Ingredients:
- 3 lbs bone-in, skin-on chicken thighs
- 1 tsp Kosher salt
- 0.5 tsp cracked black pepper
- 1 tbsp avocado oil
- 6 tbsp unsalted butter, cubed and chilled
- 6 cloves garlic, minced
- 0.5 cup low-sodium chicken stock
- 2 medium lemons, zested and juiced
- 1 tsp dried oregano
- 2 sprigs fresh rosemary
- 0.25 tsp red pepper flakes
Instructions:
- Pat chicken thighs dry with paper towels and season both sides with salt and pepper.
- Heat oil in a large skillet over medium-high heat. Sear chicken skin-side down for 3-5 minutes until golden and crispy. Transfer chicken to the slow cooker.
- In the same skillet, sauté minced garlic for 30 seconds. Pour in chicken broth to deglaze, scraping the bottom of the pan to release the fond.

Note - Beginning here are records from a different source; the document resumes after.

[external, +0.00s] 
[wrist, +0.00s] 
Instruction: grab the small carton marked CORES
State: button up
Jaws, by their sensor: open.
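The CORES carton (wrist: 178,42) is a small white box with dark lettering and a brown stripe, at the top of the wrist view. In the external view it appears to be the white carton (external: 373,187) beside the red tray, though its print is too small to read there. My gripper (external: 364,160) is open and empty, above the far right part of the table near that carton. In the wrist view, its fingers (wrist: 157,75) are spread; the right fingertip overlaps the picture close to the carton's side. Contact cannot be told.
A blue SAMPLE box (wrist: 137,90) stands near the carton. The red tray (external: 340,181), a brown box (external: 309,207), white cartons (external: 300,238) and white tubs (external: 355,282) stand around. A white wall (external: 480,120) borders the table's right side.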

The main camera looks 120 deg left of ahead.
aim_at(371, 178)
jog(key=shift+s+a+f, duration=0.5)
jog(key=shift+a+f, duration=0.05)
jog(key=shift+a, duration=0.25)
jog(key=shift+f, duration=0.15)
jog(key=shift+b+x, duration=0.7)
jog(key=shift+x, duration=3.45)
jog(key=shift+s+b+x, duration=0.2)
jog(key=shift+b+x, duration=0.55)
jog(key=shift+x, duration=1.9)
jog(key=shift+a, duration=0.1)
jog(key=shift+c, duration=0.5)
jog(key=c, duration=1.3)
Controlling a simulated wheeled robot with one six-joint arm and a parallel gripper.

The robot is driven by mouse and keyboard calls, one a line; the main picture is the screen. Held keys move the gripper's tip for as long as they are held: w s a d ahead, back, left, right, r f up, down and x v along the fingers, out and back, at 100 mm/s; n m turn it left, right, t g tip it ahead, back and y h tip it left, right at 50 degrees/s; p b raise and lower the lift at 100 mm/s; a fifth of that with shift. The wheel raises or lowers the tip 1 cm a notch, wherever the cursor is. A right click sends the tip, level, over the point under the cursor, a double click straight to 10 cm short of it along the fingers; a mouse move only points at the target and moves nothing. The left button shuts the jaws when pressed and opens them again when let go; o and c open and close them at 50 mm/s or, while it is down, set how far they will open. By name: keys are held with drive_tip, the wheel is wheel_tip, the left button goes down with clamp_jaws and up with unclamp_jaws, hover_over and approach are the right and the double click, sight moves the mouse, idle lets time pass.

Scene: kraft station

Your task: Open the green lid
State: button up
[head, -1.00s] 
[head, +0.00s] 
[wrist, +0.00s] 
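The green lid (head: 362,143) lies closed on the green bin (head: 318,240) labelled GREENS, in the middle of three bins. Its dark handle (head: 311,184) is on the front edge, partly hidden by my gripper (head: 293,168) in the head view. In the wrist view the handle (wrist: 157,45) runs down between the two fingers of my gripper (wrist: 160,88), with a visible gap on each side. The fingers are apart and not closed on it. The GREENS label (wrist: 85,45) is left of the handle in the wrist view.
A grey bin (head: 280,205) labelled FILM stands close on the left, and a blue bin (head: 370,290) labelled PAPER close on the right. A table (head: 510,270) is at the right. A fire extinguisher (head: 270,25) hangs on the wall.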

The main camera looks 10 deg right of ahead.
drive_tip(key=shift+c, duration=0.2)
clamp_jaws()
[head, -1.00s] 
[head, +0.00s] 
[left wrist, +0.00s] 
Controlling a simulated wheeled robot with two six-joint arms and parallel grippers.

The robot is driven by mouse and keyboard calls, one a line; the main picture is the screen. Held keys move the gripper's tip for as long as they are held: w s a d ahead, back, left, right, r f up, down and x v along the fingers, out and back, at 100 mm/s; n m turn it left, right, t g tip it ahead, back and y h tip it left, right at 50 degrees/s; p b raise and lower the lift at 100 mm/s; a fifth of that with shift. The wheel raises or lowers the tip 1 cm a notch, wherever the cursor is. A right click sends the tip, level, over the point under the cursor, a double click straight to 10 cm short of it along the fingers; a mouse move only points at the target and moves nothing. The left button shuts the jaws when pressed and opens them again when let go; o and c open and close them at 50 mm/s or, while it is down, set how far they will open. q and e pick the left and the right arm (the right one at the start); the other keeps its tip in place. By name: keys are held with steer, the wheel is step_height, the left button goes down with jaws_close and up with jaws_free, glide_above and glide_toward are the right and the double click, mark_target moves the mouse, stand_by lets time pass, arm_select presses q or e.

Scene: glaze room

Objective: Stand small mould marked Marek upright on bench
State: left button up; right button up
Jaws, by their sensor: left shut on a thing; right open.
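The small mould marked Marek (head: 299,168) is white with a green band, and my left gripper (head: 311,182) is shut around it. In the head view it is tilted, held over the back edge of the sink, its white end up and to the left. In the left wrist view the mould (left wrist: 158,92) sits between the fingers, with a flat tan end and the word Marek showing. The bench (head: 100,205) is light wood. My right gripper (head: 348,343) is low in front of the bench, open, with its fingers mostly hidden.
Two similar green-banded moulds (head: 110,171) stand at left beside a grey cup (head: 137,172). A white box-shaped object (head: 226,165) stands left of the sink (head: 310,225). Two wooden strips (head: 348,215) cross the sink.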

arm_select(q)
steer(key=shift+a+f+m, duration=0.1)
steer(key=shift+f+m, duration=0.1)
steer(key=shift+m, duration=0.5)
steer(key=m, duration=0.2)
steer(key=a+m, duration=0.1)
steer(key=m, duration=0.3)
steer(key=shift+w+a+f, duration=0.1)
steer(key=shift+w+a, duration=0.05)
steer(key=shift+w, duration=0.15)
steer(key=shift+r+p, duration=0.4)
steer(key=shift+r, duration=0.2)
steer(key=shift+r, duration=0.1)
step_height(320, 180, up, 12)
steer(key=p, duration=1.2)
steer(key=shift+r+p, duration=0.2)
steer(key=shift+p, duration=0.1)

- Pour the garlic-broth mixture over the chicken in the slow cooker. Add lemon zest, lemon juice, dried oregano, and half of the chilled butter cubes. Top with rosemary sprigs and lemon slices.
- Cover and cook on Low for 4 hours (or High for 2 hours) until chicken reaches an internal temperature of 165°F.
- Remove chicken and keep warm. Whisk the remaining cold butter cubes into the hot slow cooker liquid until the sauce is glossy and thickened. Pour sauce over chicken before serving.